Please note that the following document, although believed to be correct at the time of issue, may not represent the current position of the CRA.
Prenez note que ce document, bien qu'exact au moment émis, peut ne pas représenter la position actuelle de l'ARC.
Please note that the following document, although believed to be correct at the time of issue, may not represent the current position of the Department.
Prenez note que ce document, bien qu'exact au moment émis, peut ne pas représenter la position actuelle du ministère.
Principal Issues: In the situation where an estate does not itself have de facto control over a corporation, but the corporation is controlled by the related group consisting of the trustees of the estate, whether the estate would be affiliated with the corporation?
Position: No.
Reasons: None of the trustees of the estate is affiliated with another.
1999-001082
XXXXXXXXXX Daniel Wong
(613) 954-4949
Attention: XXXXXXXXXX
February 22, 2000
Dear Sirs:
Re: Subsections 40(3.6) and 164(6) of the Income Tax Act (the "Act")

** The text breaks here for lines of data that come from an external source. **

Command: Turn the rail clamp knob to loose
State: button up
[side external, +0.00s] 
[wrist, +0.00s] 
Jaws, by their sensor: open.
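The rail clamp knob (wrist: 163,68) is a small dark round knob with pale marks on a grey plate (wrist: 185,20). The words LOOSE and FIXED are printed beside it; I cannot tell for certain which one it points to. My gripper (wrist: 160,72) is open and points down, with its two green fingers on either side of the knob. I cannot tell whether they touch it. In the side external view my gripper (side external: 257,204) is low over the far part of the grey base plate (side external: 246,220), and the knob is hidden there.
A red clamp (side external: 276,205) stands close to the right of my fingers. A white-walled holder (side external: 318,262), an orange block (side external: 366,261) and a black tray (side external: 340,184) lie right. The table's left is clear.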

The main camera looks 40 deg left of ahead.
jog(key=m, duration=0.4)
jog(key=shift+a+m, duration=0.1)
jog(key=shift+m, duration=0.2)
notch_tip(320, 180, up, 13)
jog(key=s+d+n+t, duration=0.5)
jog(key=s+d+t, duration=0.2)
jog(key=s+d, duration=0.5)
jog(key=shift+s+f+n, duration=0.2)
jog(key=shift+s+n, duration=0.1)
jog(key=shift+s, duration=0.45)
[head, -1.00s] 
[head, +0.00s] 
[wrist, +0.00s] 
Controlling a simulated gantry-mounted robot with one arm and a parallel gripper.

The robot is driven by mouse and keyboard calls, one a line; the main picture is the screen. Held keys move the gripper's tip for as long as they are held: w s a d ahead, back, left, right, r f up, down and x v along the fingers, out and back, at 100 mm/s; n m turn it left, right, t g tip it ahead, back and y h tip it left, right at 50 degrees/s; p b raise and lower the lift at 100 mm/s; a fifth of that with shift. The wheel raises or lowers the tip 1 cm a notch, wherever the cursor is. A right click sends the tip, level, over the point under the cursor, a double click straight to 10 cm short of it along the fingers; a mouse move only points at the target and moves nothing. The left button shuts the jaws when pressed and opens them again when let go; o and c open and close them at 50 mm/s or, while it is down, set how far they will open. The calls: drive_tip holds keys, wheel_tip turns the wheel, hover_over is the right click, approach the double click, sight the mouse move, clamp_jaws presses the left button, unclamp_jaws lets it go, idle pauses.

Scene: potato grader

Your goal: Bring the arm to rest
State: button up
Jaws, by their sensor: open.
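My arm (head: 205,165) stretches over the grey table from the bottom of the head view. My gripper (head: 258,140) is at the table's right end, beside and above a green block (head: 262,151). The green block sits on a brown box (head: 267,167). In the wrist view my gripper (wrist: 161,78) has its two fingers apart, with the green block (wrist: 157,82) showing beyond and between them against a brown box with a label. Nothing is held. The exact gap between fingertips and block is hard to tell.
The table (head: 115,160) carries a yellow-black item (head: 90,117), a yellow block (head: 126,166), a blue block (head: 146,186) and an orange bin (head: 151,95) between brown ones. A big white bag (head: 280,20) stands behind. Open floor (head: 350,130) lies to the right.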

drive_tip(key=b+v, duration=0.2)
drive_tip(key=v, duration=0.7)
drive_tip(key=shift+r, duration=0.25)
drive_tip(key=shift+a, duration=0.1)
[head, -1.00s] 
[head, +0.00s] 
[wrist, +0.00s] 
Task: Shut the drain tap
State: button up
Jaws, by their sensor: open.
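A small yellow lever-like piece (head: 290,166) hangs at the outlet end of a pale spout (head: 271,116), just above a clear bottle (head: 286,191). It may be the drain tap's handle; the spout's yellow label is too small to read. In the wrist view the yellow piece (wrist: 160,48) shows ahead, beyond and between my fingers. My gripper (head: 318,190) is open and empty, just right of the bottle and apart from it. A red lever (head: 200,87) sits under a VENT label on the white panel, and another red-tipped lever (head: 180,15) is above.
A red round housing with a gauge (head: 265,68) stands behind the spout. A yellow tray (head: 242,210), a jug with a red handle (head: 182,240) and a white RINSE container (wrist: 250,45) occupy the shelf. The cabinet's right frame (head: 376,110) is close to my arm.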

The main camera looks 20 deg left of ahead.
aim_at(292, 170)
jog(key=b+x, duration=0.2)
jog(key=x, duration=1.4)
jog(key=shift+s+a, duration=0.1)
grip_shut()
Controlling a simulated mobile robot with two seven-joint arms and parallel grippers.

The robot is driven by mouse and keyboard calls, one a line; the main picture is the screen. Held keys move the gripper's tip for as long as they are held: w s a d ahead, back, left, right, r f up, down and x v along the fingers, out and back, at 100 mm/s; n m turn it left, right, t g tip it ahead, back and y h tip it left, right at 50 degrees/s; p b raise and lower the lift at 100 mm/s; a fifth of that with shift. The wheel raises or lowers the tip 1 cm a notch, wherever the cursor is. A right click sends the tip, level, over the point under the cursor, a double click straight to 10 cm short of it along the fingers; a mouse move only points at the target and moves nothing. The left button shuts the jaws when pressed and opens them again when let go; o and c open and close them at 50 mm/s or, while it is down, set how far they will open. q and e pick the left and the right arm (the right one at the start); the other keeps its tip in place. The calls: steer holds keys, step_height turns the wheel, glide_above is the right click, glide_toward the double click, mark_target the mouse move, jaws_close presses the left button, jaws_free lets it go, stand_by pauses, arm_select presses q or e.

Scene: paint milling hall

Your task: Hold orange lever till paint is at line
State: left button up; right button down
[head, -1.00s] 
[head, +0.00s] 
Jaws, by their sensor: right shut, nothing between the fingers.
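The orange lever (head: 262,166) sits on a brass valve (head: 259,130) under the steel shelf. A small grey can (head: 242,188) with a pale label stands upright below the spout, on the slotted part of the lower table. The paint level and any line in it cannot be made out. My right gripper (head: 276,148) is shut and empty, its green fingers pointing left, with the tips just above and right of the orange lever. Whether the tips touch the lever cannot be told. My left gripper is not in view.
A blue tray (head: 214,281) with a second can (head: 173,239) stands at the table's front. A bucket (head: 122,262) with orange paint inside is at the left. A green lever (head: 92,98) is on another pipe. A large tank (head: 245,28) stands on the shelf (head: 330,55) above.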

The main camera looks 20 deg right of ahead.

This is in reply to your facsimile letter of August 18, 1998 wherein you requested a technical interpretation with respect to the application of subsections 40(3.6) and 164(6) of the Act to the situations described in your letter.
Your first query involves the situation where an individual, A, dies while owning redeemable, retractable, voting preferred shares (the "freeze shares") of a private corporation ("Holdco"). A's estate will own sufficient freeze shares that it will control Holdco following the time of A's death. The common shares of Holdco are owned equally by A's children. A's children are also the executors of A's estate. Following the redemption of the freeze shares, you would like to know whether the estate would be affiliated with Holdco.
Your second query is whether in the situation described above the estate would be considered to have de facto control over Holdco where all or a portion of the redemption proceeds represents indebtedness of Holdco to the estate having a 5 year term and a market rate of interest.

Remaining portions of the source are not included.